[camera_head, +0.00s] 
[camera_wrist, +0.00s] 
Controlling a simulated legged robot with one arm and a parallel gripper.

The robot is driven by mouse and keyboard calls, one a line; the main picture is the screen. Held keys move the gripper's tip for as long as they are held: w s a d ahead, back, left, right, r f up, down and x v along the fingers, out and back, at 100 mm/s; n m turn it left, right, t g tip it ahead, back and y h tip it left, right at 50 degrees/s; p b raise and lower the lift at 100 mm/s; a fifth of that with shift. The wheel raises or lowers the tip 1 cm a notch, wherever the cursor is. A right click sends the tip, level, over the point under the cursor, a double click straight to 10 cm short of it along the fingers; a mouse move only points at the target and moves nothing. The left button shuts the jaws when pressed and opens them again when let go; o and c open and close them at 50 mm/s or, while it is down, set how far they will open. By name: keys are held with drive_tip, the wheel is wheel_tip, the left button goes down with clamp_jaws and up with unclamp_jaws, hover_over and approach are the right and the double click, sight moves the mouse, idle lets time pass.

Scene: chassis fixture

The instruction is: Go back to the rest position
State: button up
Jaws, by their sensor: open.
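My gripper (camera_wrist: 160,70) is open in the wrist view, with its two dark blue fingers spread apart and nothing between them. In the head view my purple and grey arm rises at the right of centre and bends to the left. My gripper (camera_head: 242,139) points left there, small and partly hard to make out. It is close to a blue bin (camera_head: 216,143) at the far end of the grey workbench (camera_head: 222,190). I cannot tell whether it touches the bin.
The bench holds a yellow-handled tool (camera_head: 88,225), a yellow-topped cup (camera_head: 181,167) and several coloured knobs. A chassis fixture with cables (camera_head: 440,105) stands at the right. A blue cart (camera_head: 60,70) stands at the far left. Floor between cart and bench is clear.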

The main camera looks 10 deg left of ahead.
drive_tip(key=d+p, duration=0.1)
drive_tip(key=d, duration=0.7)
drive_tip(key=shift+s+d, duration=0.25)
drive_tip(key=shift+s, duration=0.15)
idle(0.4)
##########
_Task instructions_:
Using the listing above, retype each line exactly.

_Exercise answer_:
[camera_head, +0.00s] 
[camera_wrist, +0.00s] 
Controlling a simulated legged robot with one arm and a parallel gripper.

The robot is driven by mouse and keyboard calls, one a line; the main picture is the screen. Held keys move the gripper's tip for as long as they are held: w s a d ahead, back, left, right, r f up, down and x v along the fingers, out and back, at 100 mm/s; n m turn it left, right, t g tip it ahead, back and y h tip it left, right at 50 degrees/s; p b raise and lower the lift at 100 mm/s; a fifth of that with shift. The wheel raises or lowers the tip 1 cm a notch, wherever the cursor is. A right click sends the tip, level, over the point under the cursor, a double click straight to 10 cm short of it along the fingers; a mouse move only points at the target and moves nothing. The left button shuts the jaws when pressed and opens them again when let go; o and c open and close them at 50 mm/s or, while it is down, set how far they will open. By name: keys are held with drive_tip, the wheel is wheel_tip, the left button goes down with clamp_jaws and up with unclamp_jaws, hover_over and approach are the right and the double click, sight moves the mouse, idle lets time pass.

Scene: chassis fixture

The instruction is: Go back to the rest position
State: button up
Jaws, by their sensor: open.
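My gripper (camera_wrist: 160,70) is open in the wrist view, with its two dark blue fingers spread apart and nothing between them. In the head view my purple and grey arm rises at the right of centre and bends to the left. My gripper (camera_head: 242,139) points left there, small and partly hard to make out. It is close to a blue bin (camera_head: 216,143) at the far end of the grey workbench (camera_head: 222,190). I cannot tell whether it touches the bin.
The bench holds a yellow-handled tool (camera_head: 88,225), a yellow-topped cup (camera_head: 181,167) and several coloured knobs. A chassis fixture with cables (camera_head: 440,105) stands at the right. A blue cart (camera_head: 60,70) stands at the far left. Floor between cart and bench is clear.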

The main camera looks 10 deg left of ahead.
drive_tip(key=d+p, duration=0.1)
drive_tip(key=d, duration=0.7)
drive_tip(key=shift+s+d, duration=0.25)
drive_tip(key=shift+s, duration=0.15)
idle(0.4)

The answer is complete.